I'm starting to get items that don't quite fit into any of my categories and I'm finding that 'whatsnew' is getting a bit messy. So I've decided to have a try at this. Don't expect frequent write-ups but I'll try to put something in at least once a month with links to longer pieces.
I went to the Lucian Freud exhibition at the National Portrait Gallery yesterday. It was fantastic,
that man was a genius.
I've managed to surf up some of the paintings that I liked but they don't do the originals justice.
This was my favourite. I liked this because although most of the paintings were of nudes, they could hardly be called sensuous but I think this one is. It's the artist's naked foot pressing on the tube of paint that I like.
The several studies of his mother were really good too. I like this one as it combines youth and old age, and has a beautiful rendition of the hands and a skewed perspective.

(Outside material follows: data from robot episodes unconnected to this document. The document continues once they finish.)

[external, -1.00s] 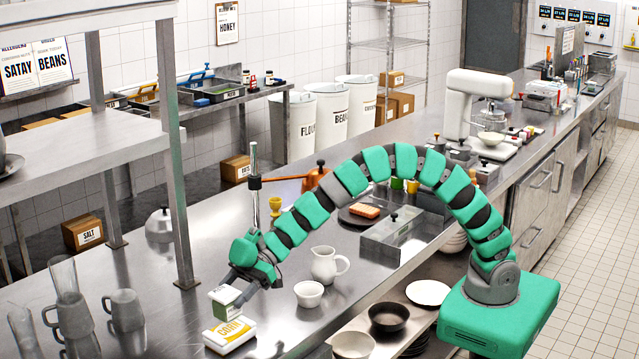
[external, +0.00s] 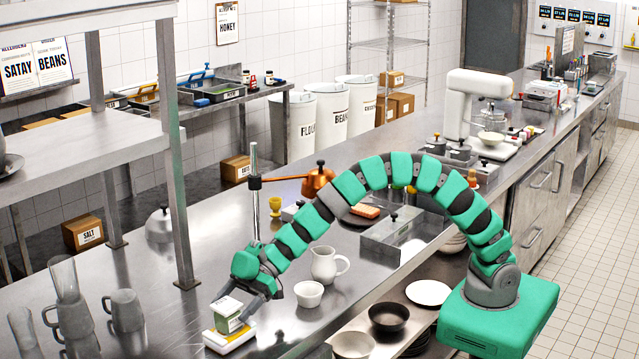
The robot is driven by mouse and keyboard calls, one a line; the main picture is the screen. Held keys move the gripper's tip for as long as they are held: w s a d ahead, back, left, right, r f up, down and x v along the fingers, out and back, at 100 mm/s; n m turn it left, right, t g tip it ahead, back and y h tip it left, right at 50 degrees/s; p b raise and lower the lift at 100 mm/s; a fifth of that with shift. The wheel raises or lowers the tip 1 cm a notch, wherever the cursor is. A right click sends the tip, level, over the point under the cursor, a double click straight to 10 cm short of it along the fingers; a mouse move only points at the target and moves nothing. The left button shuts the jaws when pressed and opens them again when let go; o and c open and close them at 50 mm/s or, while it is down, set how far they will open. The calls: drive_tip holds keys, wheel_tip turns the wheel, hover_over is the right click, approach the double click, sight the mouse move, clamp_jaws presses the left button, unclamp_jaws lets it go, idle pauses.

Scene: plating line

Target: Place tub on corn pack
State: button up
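The tub (external: 228,315) is a small white and green carton with a light lid, upright on the corn pack or very close above it. The corn pack (external: 229,342) is a white and yellow box lying flat on the steel counter near its front edge, its lettering now largely covered by the tub. My gripper (external: 243,301) is at the tub's upper right side, its grey fingers around or right beside it. Whether the fingers still press on the tub is too small to tell.
A white bowl (external: 309,294) and a white jug (external: 326,265) stand right of my gripper. Grey mugs (external: 125,311) and glasses (external: 63,278) stand at the left. A shelf post (external: 176,180) rises behind. The counter (external: 170,325) between mugs and corn pack is clear.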

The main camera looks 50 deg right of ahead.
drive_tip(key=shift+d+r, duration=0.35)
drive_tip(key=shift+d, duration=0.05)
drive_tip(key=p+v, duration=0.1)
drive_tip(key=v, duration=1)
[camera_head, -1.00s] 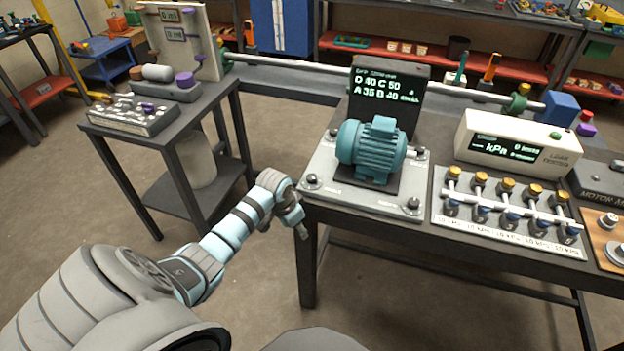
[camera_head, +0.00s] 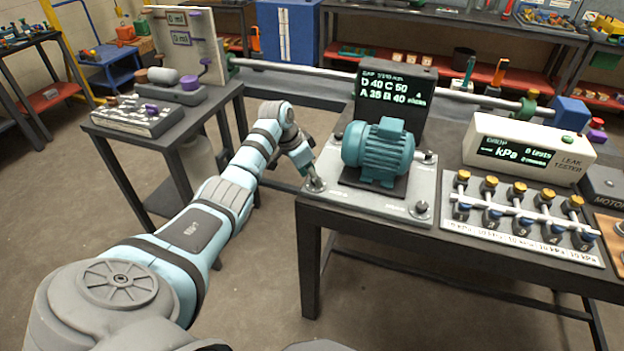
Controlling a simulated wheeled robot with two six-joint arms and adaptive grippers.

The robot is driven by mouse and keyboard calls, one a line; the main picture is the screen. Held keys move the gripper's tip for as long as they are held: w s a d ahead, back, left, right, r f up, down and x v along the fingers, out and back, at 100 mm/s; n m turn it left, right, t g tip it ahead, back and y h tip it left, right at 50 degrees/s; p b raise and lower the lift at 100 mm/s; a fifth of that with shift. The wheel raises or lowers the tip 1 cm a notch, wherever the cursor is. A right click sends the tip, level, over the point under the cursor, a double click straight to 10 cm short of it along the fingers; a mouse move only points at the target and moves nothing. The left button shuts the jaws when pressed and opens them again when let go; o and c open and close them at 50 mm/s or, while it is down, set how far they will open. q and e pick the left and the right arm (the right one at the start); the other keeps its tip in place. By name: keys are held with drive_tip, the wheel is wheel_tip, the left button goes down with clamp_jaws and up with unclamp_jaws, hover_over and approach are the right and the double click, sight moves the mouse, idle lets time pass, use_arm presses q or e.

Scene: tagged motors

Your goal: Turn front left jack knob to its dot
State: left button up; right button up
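The front left jack knob (camera_head: 315,184) is at the near left corner of the grey base plate (camera_head: 360,203) on the table. My left gripper (camera_head: 310,178) comes in from the left and is at this knob, its fingers pointing down at it. The fingers are too small to tell whether they are open or shut on it. The knob is partly covered, and its dot cannot be made out. The teal motor (camera_head: 379,152) sits on the plate. The front right jack knob (camera_head: 421,208) stands clear at the near right corner. My right gripper is not in view.
A dark display (camera_head: 394,92) with green text stands behind the motor. A white leak tester (camera_head: 528,148) and a panel of several yellow-capped valves (camera_head: 520,222) are to the right. A side table with purple-knobbed equipment (camera_head: 139,118) stands left.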

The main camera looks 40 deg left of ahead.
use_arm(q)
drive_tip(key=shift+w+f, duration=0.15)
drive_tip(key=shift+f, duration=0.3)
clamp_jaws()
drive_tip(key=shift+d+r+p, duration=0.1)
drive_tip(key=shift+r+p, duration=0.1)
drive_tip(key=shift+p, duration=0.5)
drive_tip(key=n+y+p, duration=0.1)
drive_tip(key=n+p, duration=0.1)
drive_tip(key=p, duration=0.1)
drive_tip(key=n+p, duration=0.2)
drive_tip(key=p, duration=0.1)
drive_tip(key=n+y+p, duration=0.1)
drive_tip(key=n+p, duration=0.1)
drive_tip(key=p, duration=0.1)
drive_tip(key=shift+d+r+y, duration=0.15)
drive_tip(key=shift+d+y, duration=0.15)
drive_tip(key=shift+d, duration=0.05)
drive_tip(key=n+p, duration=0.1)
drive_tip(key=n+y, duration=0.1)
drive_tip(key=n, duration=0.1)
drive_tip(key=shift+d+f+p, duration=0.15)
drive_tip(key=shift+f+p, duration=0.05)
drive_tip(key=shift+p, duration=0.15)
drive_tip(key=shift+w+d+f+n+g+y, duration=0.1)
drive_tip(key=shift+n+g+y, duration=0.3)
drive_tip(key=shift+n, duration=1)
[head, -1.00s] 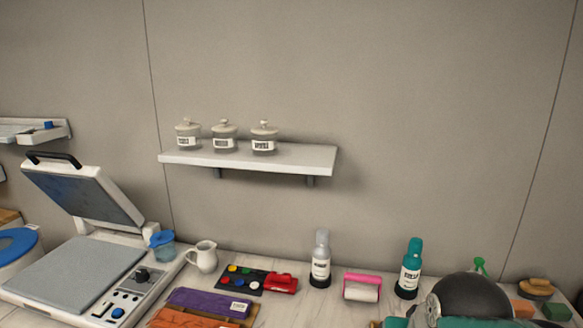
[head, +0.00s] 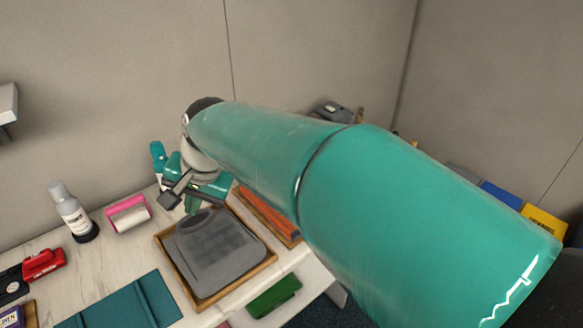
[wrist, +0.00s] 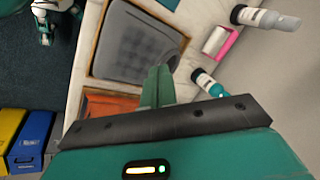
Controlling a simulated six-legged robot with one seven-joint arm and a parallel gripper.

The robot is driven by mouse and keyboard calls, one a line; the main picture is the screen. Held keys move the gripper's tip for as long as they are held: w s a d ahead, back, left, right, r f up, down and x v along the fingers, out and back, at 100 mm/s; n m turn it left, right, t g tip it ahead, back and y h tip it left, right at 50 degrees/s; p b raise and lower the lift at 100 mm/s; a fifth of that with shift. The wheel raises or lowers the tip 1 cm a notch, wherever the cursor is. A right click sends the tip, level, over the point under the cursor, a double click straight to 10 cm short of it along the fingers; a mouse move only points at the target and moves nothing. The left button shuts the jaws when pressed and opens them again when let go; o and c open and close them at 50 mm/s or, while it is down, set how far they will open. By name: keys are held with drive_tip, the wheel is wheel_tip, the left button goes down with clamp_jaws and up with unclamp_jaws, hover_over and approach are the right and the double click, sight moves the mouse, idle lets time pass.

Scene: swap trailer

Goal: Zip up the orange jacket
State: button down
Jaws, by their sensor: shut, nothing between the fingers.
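An orange item (head: 268,212) lies in a wooden-rimmed tray on the worktop, partly hidden behind my teal arm in the head view. It also shows in the wrist view (wrist: 112,104), partly covered by my gripper. I cannot tell from its visible part whether it is the jacket, and no zip or slider can be made out. My gripper (wrist: 158,76) has its green fingers together and empty. In the head view my gripper (head: 192,203) is over the back edge of the grey item's tray, left of the orange item.
A grey quilted item (head: 215,250) lies in a wooden tray (head: 187,291). Blue and yellow bins (wrist: 30,140) stand beyond.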

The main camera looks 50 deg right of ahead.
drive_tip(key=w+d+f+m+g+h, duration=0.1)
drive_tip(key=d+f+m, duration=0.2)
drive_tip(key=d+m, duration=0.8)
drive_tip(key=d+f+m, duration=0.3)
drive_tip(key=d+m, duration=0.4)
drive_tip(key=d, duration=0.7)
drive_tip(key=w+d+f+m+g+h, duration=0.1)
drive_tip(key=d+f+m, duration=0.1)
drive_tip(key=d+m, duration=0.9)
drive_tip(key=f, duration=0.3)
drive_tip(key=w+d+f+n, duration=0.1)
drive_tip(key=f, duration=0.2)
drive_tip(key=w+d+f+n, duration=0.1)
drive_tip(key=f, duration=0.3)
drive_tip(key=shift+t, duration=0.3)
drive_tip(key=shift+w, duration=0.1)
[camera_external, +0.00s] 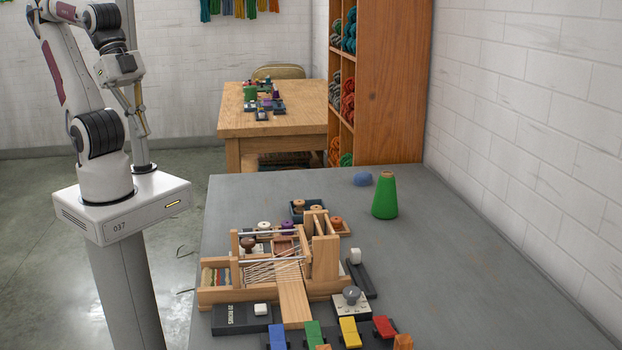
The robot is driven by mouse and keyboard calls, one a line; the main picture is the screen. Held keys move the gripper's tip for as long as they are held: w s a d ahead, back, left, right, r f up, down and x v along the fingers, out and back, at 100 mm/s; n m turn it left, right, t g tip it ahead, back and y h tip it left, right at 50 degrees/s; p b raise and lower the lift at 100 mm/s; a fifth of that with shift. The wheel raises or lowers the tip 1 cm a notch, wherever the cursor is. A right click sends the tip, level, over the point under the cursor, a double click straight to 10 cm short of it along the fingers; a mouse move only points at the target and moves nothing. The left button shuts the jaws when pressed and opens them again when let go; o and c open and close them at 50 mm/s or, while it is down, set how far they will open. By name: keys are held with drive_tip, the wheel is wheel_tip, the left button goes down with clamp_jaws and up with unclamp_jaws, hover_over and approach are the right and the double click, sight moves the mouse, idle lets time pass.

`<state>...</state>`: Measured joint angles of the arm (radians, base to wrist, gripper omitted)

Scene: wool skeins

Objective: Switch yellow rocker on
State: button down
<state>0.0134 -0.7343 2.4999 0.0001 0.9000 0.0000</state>
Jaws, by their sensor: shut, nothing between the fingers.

Also in the exhibition, were two photographs of Freud at work, one painting The Queen and the other painting David Hockney
David Hockney calculated that his portrait took 130 hours to complete. When Hockney did Freud, his portrait took two and a half hours.
What I liked about the second photograph, of Freud painting the Queen was that Freud had put on a suit to paint the Queen. But then the Queen had put on a tiara.
I also enjoyed his last paintings, done when he was in his 80s. Especially the way his representation of the flesh mirrored the background of the sitter.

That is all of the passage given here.